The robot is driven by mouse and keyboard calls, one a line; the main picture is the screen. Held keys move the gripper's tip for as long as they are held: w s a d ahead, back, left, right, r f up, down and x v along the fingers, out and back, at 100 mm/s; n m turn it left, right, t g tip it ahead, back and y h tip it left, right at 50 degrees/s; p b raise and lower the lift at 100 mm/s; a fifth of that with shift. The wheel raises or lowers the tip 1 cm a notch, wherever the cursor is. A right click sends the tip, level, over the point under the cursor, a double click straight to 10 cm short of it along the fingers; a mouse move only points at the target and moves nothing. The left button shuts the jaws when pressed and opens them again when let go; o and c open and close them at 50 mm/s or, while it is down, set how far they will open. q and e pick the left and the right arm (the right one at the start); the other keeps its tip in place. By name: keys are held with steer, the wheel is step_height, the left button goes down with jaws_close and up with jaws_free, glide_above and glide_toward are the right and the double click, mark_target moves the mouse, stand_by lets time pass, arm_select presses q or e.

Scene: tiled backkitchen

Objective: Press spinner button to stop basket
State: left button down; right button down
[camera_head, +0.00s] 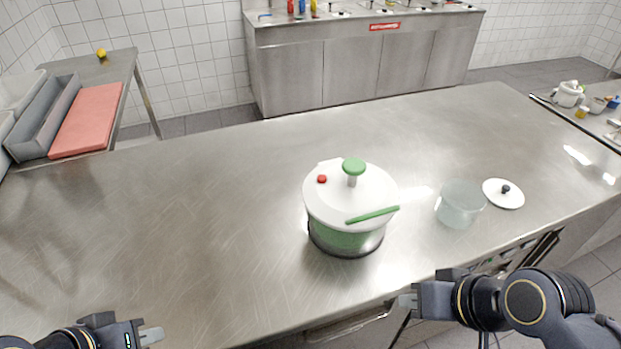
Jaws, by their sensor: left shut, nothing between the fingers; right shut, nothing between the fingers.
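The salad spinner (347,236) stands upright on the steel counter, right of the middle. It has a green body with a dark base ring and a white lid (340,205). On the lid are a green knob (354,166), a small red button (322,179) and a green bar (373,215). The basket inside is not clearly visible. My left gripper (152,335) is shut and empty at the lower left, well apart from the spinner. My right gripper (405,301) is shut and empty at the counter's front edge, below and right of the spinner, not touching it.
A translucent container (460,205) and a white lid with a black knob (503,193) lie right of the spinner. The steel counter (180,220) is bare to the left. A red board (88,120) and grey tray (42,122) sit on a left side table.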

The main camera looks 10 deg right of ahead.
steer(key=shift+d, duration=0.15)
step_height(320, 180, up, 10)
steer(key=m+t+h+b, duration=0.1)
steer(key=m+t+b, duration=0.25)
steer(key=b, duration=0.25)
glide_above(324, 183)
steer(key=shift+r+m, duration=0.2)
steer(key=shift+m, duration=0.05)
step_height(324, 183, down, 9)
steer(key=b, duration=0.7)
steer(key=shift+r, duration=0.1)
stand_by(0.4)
--
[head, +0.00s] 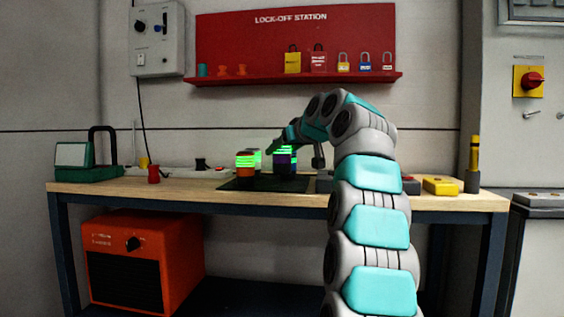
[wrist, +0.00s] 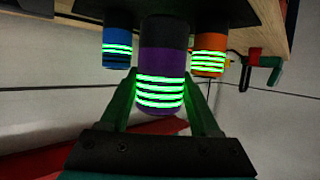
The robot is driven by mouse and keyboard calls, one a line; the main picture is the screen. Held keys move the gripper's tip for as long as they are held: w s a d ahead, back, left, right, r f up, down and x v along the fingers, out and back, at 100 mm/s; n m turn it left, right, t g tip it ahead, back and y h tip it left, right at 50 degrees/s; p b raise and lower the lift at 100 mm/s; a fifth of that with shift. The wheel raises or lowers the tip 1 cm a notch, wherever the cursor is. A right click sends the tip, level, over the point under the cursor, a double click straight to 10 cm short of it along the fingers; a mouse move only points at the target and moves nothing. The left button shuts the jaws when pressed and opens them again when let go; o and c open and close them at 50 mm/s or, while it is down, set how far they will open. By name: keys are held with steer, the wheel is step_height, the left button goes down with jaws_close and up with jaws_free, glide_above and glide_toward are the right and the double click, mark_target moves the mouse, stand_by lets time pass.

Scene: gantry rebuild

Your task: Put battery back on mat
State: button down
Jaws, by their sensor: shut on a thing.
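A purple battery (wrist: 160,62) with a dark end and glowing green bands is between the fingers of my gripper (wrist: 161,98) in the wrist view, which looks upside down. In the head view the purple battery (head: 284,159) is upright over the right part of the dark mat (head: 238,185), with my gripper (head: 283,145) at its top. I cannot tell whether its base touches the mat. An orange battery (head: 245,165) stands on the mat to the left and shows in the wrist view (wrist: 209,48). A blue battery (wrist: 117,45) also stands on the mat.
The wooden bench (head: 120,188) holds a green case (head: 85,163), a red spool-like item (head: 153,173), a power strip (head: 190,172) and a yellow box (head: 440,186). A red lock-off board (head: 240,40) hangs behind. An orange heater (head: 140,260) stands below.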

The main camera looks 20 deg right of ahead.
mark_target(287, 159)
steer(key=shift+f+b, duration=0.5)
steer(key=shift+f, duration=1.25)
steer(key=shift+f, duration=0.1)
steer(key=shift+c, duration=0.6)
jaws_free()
==
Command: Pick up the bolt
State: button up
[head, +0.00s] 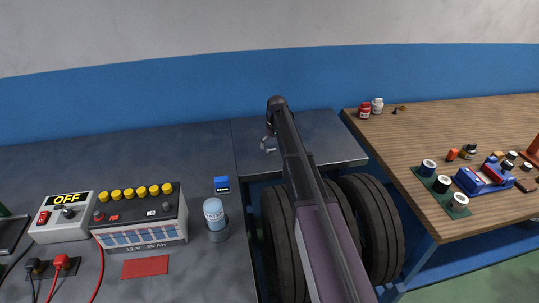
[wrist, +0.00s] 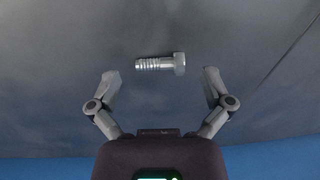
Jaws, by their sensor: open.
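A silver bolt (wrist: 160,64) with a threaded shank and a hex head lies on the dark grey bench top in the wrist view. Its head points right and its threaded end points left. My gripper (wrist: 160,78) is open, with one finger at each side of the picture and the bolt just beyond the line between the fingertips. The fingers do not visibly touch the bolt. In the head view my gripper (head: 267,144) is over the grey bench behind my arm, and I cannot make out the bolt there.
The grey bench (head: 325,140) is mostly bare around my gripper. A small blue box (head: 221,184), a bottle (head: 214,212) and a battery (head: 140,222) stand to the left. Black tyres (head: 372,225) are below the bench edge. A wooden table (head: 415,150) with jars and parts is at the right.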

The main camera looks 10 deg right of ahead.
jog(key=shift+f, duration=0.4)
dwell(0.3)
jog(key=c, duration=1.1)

## Do this
Select, from the listing, all lines that include the word "State".

## Exercise answer
State: left button down; right button down
State: button down
State: button up

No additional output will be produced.